On 25 June 2015, the European Economic and Social Committee held a conference in Brussels dedicated to the integration of legal migrants into the labour market. The event concentrated on third-countries nationals coming to the EU for family reunification, work or study. The panels featured representatives from the European Parliament, European Commission, EU agencies, the OECD, companies and civil society organisations from various EU Member States.

The conference recalled the benefits of the integration of migrants into the labour market. There seemed to be a consensus of opinion that migrant workers are needed in the EU in order to maintain the economic strength prior to the demographic change Europe will face. It was stated that migrants have not brought big costs for welfare systems, contrary to what is often feared. Moreover, the participants agreed that the EU should be made more attractive for highly-skilled students and researchers.

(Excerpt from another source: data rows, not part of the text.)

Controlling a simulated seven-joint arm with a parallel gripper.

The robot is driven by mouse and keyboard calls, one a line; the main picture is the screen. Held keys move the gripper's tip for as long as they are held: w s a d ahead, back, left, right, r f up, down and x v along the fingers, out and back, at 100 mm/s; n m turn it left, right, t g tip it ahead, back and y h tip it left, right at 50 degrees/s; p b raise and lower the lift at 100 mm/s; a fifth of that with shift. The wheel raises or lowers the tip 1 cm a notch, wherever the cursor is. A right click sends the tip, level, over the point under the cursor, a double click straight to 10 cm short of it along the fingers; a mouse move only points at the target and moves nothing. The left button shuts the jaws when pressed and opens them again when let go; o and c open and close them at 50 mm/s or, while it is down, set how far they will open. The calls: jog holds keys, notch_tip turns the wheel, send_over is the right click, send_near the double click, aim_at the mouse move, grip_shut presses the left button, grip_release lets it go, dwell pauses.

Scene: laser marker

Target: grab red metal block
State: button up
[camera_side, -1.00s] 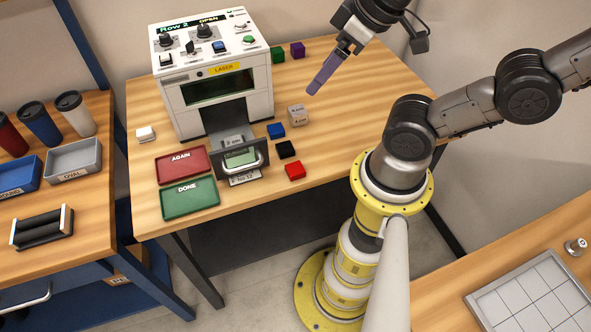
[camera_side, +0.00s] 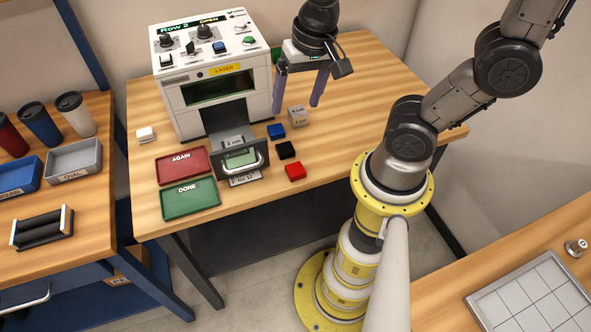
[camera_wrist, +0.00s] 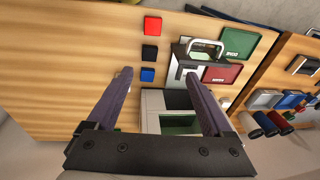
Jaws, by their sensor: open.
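The red metal block (camera_side: 295,171) lies on the wooden table near its front edge, in front of the black block (camera_side: 285,149). In the wrist view the red block (camera_wrist: 152,26) sits at the top, above the black and blue blocks and beyond my fingertips. My gripper (camera_side: 297,106) hangs above the table beside the laser machine, fingers pointing down. Its two purple fingers are spread wide with nothing between them. In the wrist view my gripper (camera_wrist: 158,73) also shows open and empty, apart from the red block.
The blue block (camera_side: 276,130) and a grey cube (camera_side: 298,115) lie near the black block. The laser machine (camera_side: 213,75) stands to the left with its drawer (camera_side: 240,160) out. Red (camera_side: 184,165) and green (camera_side: 190,198) trays lie at the front left. Table right of the blocks is clear.

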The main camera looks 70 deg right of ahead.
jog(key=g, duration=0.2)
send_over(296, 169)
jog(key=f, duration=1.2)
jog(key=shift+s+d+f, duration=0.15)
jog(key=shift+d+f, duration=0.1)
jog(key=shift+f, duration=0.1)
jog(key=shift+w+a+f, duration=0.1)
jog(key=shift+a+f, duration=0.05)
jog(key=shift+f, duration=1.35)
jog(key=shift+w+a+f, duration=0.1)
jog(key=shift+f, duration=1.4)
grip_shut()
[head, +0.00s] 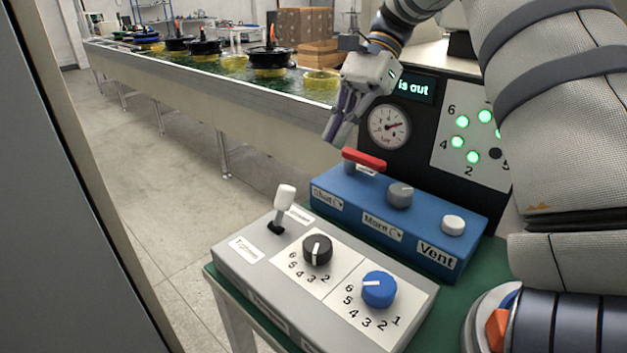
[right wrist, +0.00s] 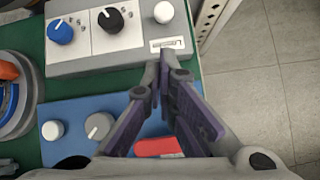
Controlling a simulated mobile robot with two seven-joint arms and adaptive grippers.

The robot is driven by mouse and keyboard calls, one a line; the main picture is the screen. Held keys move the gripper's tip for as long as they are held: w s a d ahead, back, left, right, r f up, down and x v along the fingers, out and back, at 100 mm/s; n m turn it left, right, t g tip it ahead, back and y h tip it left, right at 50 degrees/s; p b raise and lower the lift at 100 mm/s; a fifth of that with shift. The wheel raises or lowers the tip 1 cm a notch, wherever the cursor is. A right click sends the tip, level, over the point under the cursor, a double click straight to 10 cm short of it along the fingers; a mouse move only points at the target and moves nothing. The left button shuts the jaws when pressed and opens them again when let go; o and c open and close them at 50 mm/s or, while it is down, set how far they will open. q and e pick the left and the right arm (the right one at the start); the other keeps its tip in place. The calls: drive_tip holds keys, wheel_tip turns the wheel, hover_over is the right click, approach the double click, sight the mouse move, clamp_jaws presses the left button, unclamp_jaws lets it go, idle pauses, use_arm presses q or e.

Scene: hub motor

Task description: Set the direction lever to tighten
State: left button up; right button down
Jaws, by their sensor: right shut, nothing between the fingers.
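The direction lever (head: 284,198) has a white handle and stands at the left end of a grey control box (head: 232,262). A label reading Tighten (head: 248,249) lies on its near side, and another label lies on its far side. The handle seems to lean slightly to the far side. Its white top also shows in the right wrist view (right wrist: 164,12). My right gripper (head: 338,130) is shut and empty, above the red handle (head: 364,159) of the blue box, apart from the lever. My left gripper is not in view.
The grey box carries a black dial (head: 317,249) and a blue dial (head: 379,288). The blue box (head: 345,212) behind it has a grey knob (head: 400,194) and a white button (head: 453,224). A gauge panel (head: 390,127) stands behind. Floor is free to the left.

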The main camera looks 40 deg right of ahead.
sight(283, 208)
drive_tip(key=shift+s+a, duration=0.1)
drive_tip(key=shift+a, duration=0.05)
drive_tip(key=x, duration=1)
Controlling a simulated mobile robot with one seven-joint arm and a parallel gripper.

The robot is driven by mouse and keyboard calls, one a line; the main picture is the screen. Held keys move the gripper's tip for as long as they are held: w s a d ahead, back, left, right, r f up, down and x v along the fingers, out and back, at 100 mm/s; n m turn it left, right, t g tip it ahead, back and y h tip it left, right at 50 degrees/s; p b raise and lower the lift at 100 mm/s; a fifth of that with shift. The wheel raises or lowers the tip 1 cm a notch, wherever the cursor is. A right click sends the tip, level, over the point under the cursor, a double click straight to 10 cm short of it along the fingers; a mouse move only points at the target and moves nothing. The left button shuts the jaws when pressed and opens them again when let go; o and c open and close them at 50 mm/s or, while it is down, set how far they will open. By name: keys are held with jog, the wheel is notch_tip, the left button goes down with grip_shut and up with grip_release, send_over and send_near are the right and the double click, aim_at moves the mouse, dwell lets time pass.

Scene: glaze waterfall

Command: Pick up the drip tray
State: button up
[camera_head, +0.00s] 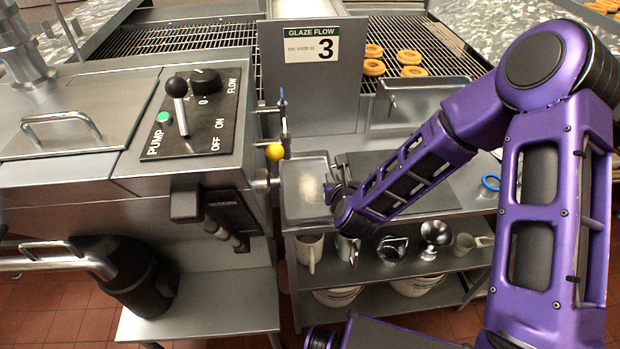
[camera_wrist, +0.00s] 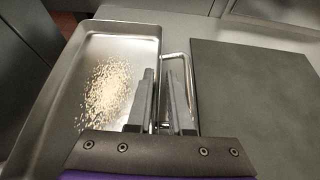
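The drip tray (camera_head: 294,205) is a shallow, rectangular metal tray on the steel counter beside the glaze machine. In the wrist view the tray (camera_wrist: 75,85) lies at the left, with pale crumbs inside. A bent wire handle (camera_wrist: 188,75) stands out from its right side. My gripper (camera_wrist: 164,78) points down at the tray's right side, its two fingers apart with a narrow gap. The fingers overlap the tray's right rim and the handle's inner side in the picture. I cannot tell whether they touch. In the head view my gripper (camera_head: 336,190) is partly hidden by my wrist.
A dark flat board (camera_wrist: 250,90) lies just right of the handle. The glaze machine (camera_head: 130,190) with its yellow-knobbed lever (camera_head: 275,152) stands close on the left. A sign panel (camera_head: 312,80) rises behind. Mugs and metalware (camera_head: 390,248) fill the shelf below.

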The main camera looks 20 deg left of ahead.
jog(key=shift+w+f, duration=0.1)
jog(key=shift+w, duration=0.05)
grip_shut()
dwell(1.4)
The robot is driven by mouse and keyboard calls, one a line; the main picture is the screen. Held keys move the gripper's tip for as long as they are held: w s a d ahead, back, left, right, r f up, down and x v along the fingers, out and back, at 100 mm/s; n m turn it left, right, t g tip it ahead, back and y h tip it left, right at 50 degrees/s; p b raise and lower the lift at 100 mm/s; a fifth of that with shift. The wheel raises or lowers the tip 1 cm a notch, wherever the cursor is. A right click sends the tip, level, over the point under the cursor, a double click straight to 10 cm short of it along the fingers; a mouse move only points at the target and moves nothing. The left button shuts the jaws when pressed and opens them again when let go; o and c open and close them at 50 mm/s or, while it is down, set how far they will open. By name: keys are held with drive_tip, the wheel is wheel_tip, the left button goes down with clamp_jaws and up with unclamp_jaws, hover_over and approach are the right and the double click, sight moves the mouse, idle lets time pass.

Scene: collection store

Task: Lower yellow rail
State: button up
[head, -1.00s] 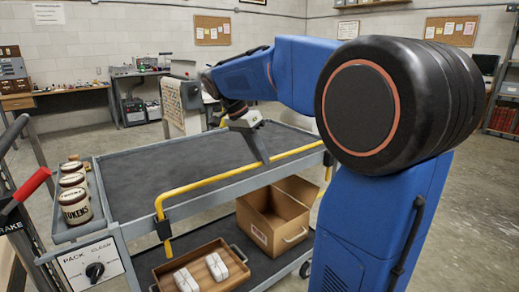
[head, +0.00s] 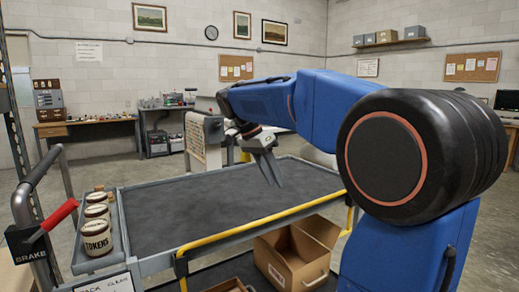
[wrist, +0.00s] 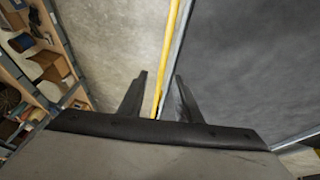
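The yellow rail (head: 262,226) runs along the near long side of the grey cart's top deck (head: 200,205). In the head view it lies about level with the deck's edge, with a black clamp (head: 181,268) at its left end. My gripper (head: 274,176) points down, apart from the rail, and shows in front of the deck. In the wrist view its two fingers (wrist: 160,82) stand apart with nothing held. The rail (wrist: 171,45) shows in the gap between them, running up the picture. The rail's right end is partly hidden by my arm.
Jars (head: 96,225) stand in a side tray at the cart's left, near a red brake lever (head: 52,222). An open cardboard box (head: 298,252) sits on the lower shelf. The top deck is bare. Shelving (wrist: 45,65) shows at left in the wrist view.

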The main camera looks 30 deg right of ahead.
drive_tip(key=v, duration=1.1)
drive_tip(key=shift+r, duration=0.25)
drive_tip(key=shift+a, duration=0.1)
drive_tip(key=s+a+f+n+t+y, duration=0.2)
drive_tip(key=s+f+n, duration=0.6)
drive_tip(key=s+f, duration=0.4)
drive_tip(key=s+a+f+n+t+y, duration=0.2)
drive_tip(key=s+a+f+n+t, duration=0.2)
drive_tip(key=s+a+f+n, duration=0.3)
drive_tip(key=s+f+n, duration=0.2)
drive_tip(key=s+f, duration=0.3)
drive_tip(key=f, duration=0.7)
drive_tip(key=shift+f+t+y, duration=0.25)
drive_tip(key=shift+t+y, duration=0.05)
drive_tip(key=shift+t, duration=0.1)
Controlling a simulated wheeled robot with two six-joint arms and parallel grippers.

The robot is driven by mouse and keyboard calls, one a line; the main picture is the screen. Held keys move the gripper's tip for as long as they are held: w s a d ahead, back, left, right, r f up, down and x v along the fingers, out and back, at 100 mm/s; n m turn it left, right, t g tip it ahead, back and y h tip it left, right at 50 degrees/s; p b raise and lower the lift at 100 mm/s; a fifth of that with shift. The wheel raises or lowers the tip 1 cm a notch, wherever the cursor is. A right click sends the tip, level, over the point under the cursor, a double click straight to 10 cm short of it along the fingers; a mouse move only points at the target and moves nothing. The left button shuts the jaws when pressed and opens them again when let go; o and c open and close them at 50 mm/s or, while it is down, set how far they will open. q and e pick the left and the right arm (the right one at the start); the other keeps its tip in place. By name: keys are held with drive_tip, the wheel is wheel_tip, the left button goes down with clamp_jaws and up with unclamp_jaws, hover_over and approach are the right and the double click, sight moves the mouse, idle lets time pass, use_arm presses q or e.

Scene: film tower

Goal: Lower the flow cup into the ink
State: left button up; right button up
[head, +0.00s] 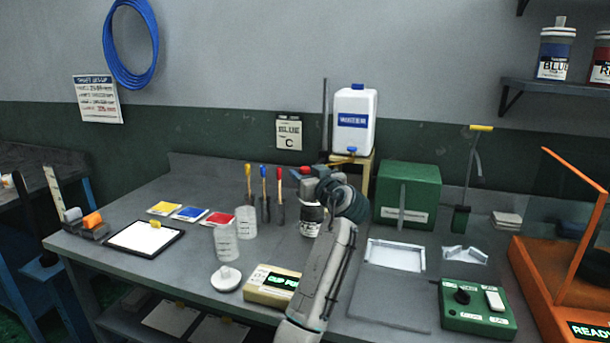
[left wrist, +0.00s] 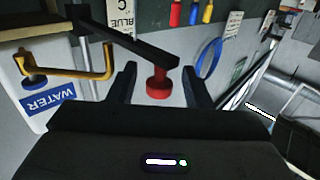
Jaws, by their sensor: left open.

The event also looked into the existing challenges such as the recognition of qualifications and the divergence of legal frameworks, such as the Blue Card Directive and the Single Permit Directive. It was indicated that in most European countries the employment rates of immigrants are low and that there are problems in the integration programmes. This has a lot to do with issues related to the transferability of qualifications and skills acquired abroad, and part of the problem is associated with low language skills. It was also noted that a triple-win situation, where the immigrant, his/her home country and the destination country would all benefit is difficult to reach. However, it was reminded that children of the immigrants are entering the labour market in growing numbers.

In addition, some good practices regarding education, language learning and employment were shared by various speakers. The example projects in Germany were encouraging private companies to recruit and integrate migrants, and providing career guidance in work, education and employment for youth from immigrant families. The project in Barcelona supported immigrants in getting their qualifications recognised, whereas the project in Brussels focused in inclusion of young immigrants into the labour market through boxing. In all these examples the key success factor seemed to be good coordination and cooperation at various levels including central and local governments, social partners and NGOs.

The conference's conclusions will be shared with the informal Expert Group on Economic Migration set up by the European Commission, in view of its input on a new policy on legal migration from third countries and on the revision of the Blue Card Directive.